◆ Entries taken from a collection
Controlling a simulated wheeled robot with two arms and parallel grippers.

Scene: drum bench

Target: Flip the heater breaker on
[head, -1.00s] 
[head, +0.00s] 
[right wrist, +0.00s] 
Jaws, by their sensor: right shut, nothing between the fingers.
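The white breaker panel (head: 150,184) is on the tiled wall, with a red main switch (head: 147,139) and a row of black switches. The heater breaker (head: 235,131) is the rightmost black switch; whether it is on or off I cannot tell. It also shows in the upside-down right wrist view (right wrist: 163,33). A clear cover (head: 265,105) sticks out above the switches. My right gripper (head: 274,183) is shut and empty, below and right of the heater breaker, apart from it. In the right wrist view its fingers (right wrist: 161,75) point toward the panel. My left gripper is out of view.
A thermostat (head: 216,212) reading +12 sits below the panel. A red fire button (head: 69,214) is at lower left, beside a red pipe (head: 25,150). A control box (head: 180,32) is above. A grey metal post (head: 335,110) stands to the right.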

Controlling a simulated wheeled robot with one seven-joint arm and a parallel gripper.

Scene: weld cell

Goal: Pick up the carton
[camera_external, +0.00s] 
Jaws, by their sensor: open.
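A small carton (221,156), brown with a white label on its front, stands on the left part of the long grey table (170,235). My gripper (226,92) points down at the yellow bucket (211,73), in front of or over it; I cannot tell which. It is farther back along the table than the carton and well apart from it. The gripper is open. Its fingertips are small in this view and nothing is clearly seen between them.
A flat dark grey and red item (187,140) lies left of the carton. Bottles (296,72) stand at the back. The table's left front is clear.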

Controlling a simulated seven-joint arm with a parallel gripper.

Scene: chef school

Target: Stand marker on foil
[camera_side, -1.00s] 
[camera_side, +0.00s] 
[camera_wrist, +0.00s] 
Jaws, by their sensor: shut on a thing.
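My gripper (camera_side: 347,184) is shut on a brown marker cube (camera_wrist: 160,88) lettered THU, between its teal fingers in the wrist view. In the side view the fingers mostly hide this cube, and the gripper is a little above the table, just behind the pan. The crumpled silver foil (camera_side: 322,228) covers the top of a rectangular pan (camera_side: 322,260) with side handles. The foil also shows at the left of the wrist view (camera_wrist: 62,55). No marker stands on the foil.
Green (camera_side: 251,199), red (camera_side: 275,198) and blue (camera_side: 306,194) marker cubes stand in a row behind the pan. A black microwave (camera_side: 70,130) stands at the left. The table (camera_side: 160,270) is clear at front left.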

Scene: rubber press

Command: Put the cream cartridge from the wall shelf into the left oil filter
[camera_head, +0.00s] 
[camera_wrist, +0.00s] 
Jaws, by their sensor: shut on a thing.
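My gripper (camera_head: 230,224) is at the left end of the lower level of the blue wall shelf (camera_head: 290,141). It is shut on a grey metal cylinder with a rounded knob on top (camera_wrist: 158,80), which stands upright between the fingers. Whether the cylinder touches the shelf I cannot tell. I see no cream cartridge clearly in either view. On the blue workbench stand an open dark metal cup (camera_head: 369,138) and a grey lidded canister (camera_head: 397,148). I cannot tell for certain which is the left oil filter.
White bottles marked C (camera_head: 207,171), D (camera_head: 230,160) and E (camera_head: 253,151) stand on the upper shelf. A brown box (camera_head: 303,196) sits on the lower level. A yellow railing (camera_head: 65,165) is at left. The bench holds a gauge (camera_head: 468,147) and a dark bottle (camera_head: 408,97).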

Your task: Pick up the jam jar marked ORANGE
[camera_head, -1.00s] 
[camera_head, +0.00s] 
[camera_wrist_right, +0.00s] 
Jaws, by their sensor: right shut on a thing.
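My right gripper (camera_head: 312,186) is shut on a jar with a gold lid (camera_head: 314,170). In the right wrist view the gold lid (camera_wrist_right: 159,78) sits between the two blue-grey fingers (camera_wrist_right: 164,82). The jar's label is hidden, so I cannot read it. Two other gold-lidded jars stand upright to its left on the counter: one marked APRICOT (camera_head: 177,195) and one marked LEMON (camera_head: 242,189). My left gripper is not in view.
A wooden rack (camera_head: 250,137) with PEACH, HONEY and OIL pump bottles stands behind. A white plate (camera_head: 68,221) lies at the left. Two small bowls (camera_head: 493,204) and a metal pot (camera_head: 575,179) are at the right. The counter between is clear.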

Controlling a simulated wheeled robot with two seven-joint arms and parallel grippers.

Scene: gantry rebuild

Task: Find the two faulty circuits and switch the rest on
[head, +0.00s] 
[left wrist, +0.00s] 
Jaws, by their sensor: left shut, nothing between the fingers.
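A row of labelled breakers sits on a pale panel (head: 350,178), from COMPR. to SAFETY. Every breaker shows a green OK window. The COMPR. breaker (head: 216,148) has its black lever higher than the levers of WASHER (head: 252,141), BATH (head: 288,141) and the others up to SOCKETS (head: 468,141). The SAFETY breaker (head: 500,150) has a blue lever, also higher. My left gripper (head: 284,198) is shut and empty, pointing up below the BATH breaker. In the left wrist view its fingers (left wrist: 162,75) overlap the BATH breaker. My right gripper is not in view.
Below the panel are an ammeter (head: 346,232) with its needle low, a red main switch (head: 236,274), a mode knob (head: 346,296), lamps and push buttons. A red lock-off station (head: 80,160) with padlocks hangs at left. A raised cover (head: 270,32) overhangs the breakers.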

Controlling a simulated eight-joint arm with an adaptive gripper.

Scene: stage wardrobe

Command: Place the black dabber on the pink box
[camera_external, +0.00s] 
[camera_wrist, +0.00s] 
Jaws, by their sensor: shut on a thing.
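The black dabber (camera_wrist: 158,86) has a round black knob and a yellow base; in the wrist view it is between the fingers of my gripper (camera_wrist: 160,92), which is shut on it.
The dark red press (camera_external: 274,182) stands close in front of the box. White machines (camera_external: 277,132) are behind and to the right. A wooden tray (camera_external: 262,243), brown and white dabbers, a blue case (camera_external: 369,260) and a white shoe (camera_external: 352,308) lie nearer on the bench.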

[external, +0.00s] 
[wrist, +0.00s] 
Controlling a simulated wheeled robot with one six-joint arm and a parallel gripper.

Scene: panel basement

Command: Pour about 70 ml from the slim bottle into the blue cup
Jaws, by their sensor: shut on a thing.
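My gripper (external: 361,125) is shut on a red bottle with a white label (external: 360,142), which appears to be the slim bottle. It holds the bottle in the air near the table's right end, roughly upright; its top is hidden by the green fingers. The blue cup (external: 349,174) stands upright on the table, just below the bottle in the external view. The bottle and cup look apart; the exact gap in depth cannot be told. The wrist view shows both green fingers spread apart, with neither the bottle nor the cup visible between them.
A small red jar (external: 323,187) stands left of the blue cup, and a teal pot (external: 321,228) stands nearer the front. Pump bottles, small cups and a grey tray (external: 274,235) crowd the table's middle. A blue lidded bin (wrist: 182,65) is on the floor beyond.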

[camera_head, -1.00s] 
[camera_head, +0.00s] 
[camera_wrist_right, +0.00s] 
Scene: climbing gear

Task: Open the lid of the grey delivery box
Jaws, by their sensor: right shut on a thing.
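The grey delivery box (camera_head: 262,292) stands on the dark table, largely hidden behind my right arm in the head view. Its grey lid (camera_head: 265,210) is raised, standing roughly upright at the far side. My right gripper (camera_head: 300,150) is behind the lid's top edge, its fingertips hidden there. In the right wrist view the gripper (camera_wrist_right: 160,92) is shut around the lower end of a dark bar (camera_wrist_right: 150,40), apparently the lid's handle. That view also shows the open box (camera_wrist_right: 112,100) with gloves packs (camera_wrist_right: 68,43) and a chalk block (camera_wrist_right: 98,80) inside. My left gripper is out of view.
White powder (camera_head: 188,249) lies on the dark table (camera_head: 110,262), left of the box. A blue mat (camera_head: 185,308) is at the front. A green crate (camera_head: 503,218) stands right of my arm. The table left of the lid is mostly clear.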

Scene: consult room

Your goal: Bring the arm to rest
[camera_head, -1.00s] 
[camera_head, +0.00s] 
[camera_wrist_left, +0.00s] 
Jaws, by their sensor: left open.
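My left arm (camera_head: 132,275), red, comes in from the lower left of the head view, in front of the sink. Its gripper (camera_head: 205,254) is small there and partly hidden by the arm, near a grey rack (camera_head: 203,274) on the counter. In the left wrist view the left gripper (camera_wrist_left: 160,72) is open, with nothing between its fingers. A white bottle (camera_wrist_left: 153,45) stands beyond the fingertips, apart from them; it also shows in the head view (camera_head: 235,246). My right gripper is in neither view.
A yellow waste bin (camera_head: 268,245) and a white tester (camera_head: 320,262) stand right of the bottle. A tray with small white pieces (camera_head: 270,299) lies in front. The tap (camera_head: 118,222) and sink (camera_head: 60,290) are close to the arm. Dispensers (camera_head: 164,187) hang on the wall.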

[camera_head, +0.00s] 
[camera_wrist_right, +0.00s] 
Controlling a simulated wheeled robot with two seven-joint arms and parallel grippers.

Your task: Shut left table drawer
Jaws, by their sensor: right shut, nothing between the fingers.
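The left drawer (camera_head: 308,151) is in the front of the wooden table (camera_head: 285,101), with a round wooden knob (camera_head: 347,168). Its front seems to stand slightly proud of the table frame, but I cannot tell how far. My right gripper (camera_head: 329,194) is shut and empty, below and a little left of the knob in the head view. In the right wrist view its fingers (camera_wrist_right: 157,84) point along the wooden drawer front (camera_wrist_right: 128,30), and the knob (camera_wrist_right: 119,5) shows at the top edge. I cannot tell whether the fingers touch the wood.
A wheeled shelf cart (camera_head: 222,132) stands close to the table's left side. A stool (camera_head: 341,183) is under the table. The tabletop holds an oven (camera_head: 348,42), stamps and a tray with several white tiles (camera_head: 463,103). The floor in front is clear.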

◆ Work to complete
Write out every line of the entries that holds the word "Target".

◆ Output of the exercise
Target: Flip the heater breaker on
Target: Stand marker on foil

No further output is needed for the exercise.